State-enforced amnesia has distorted our history and nurtured impunity
Posted Sunday, June 24 2012 at 18:53
When President Jomo Kenyatta asked newly-independent Kenyans to forgive but not forget the atrocities committed by the British colonialists, did he set in motion a national amnesia that would define the Kenyan character for the next 50 years?
Is that why the most heinous crimes committed by political leaders are quickly forgiven – and forgotten? Are we so afraid to reveal the truth about ourselves that we reconstruct our histories so as not to confront our demons?
These are some of the questions that arose during a lecture given by the University of Stellenbosch’s Grace Musila at the British Institute for Eastern Africa.
Ms Musila’s lecture titled “Writing Project Kenya” examined the writings of one of Kenya’s most brilliant journalists, Parselelo Kantai, who represents a sector of Kenyan society that he calls “The Reddykyulass Generation” whose “central experience is survival”.
This generation of youth, who were either born during President Moi’s regime or came of age in the regime’s dying years, are the heirs of Kenyatta’s forgive-and-forget policy, which was perpetuated by Moi and perfected to an art-form during President Kibaki’s tenure.
In the last decade, allegations of major corruption by individuals within and outside government have emerged.
Yet, there has been little or no reaction to these allegations from the State machinery, even when these scandals have been documented in books and published or aired by the media.

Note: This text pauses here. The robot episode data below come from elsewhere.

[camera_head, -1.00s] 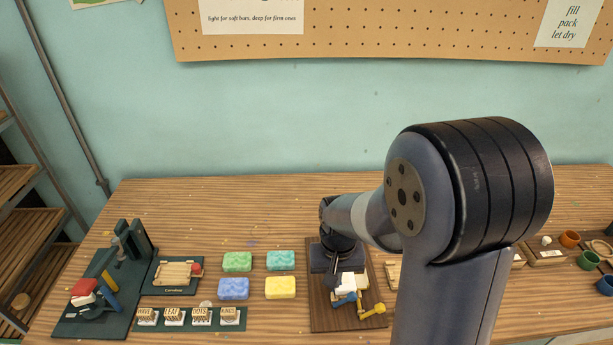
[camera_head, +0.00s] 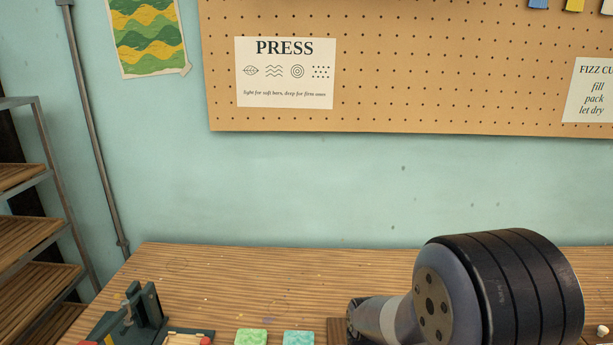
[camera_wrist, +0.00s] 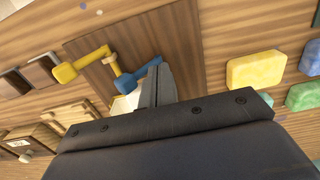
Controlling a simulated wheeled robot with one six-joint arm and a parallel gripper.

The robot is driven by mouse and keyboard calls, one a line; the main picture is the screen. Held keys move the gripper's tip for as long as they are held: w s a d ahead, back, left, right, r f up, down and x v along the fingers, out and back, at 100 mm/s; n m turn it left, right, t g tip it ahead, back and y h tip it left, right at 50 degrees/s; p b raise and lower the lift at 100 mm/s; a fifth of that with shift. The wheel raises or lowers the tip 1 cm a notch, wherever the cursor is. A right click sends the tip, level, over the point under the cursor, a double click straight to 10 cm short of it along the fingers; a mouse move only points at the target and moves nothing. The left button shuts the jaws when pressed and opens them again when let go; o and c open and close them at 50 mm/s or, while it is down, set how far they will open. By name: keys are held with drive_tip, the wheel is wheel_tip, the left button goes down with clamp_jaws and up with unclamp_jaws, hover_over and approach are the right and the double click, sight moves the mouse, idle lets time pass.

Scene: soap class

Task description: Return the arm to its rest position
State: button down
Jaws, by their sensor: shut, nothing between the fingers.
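My gripper (camera_wrist: 157,88) shows in the wrist view, with its narrow dark fingers shut and nothing between them. It is over a dark wooden board (camera_wrist: 190,40). A yellow handled piece (camera_wrist: 80,65) and a blue handled piece (camera_wrist: 135,77) lie on the board close to the fingers. A pale block beside them is partly hidden behind the fingers. In the head view, my arm fills the lower right, and the gripper is out of the picture below.
A yellow soap bar (camera_wrist: 257,69) and a green one (camera_wrist: 306,96) lie right of the board. In the head view, a dark green press (camera_head: 133,312) stands at the table's left. Two green bars (camera_head: 251,337) show at the lower edge. The back of the table (camera_head: 250,270) is clear.

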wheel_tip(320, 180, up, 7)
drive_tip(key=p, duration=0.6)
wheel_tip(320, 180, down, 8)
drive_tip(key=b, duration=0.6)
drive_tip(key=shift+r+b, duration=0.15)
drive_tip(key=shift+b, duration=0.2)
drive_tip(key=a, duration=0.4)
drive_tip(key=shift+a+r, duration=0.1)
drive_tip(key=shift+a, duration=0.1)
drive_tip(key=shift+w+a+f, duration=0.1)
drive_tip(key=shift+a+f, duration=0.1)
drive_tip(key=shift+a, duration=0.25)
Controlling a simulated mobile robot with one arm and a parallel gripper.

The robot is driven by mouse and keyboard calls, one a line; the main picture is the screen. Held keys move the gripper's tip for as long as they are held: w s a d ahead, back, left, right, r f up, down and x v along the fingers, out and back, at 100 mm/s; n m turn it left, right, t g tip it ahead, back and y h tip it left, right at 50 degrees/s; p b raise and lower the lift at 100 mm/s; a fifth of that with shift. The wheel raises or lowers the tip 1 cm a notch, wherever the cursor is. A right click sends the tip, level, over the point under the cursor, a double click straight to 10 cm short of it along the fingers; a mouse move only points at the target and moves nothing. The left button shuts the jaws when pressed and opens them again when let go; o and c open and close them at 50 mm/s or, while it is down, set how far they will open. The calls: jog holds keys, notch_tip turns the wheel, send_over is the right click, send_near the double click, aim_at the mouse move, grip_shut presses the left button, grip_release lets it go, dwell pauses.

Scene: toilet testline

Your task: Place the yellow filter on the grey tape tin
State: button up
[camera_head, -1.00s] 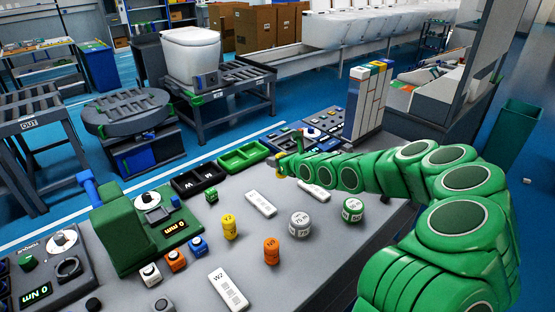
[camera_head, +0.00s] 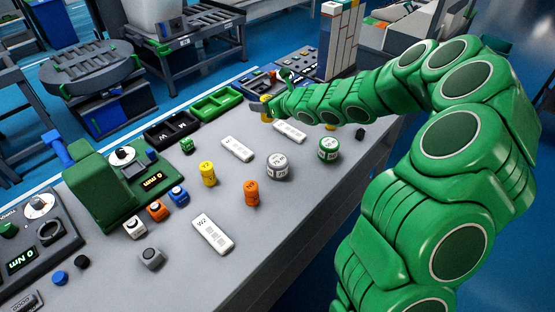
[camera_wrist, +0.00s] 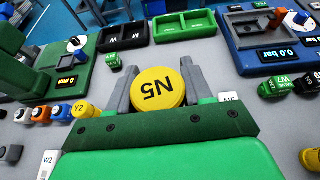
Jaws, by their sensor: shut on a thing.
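In the head view the yellow filter (camera_head: 265,108) shows at the end of my green arm, near the right end of the green tray; my gripper (camera_head: 267,106) is small there. The grey tape tin (camera_head: 279,167), a grey-white cylinder with dark print, stands upright on the table, nearer the camera than my gripper and apart from it. A green-and-white tin (camera_head: 328,148) stands to its right.
A yellow cylinder (camera_head: 208,173) marked Y2 and an orange cylinder (camera_head: 251,193) stand left of the grey tin. White label cards (camera_head: 237,149) lie around. Black (camera_head: 172,133) and green (camera_head: 217,103) trays line the back. Bare grey table lies in front of the tins.

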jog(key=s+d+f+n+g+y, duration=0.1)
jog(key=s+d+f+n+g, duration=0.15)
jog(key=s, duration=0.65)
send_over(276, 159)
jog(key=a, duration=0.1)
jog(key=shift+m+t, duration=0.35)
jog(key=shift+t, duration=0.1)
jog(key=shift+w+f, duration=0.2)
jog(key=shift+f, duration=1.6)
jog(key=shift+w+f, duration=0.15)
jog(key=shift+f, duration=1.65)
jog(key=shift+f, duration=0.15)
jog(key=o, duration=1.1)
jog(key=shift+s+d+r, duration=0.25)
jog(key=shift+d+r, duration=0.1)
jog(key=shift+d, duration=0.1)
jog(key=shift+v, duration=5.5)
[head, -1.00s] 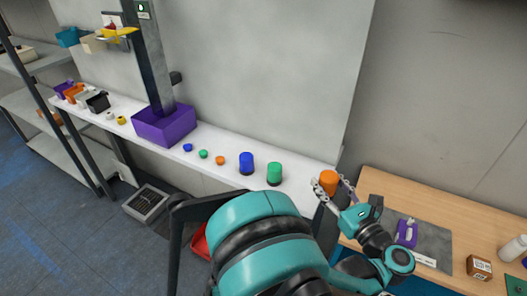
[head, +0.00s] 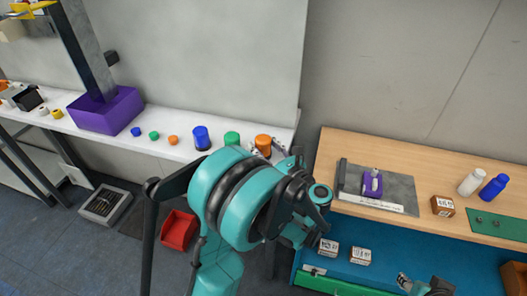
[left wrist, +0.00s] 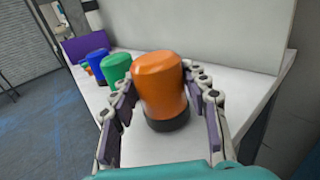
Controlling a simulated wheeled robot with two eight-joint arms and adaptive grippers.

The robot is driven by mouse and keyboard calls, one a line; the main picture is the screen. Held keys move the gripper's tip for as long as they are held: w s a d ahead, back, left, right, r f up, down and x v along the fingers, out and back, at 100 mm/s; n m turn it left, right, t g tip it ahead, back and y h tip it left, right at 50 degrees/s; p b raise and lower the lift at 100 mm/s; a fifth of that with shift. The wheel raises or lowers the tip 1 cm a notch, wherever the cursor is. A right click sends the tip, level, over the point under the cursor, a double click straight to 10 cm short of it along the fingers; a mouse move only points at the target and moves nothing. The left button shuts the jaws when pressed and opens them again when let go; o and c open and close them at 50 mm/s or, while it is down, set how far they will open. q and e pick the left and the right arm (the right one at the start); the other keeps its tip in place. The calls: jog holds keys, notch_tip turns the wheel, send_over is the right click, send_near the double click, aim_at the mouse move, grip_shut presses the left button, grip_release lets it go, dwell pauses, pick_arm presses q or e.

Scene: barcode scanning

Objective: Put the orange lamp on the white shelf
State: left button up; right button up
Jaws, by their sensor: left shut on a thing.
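The orange lamp (head: 263,142), with a dark base, is at the right end of the white shelf (head: 178,151). It fills the middle of the left wrist view (left wrist: 160,85), upright. My left gripper (head: 266,150) is shut on it, with one finger on each side. The lamp's base is at or just above the white surface; I cannot tell whether it touches. A green lamp (head: 232,139) and a blue lamp (head: 201,137) stand to its left. Part of my right gripper (head: 416,285) shows at the bottom edge; its jaw opening is unclear.
Small blue, green and orange pieces and a purple box (head: 105,112) stand farther left on the shelf. A wooden table (head: 420,165) at the right holds a grey mat with a purple-and-white scanner (head: 372,183), a brown box and bottles. A red bin (head: 179,230) is on the floor.

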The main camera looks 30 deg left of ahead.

(The logic seems to be: If the State does not comment on an event, then the event might as well not have occurred.)
In many cases, commissions of inquiry are set up, but these serve to obfuscate, rather than reveal, the truth. Recommendations from these inquiries are rarely made public.
Kenyans, long used to forgiving and forgetting, do not take their outrage to the streets. The media, on their part, have also failed by not staying with the stories, and not asking the difficult questions.
This has left us in an extremely precarious situation where the State, the media, and the public unite in an unholy alliance that allows impunity.
Forgiveness has its virtues, but forgetting has fatal consequences, especially when the forgetting is accompanied by total erasure of memory.
The Kenyatta policy distorted our history, made heroes out of villains, and confused successive generations that, on the one hand, were told that hard work leads to success, only to find that who you know – not what you know – matters most in our society.
Kantai’s writings examine what it means to be a Kenyan at a time when “Project Kenya” (the idea that we are one nation) gave way to a Kenya where ethnicity became one’s defining characteristic.
He dares to confront the deafening silences that surround major scandals and assassinations, even when they are of such historic importance that their impact can be felt from one generation to the next.
Could it be, as Musila stated, that “memory in Kenya is dangerous”? Are we too afraid to look at the skeletons in our closets lest they haunt us?
Do we delude ourselves that our individual destinies are not tied in any way to the destinies of the rest of Kenyans, and especially not to the destinies of people belonging to other ethnic groups?
Will Goldenberg, Anglo-Leasing, the Artur brothers, Robert Ouko’s assassination, and many, many other scandals and assassinations, be erased from our collective memories as the State (and to some extent, the media) reconstructs our histories?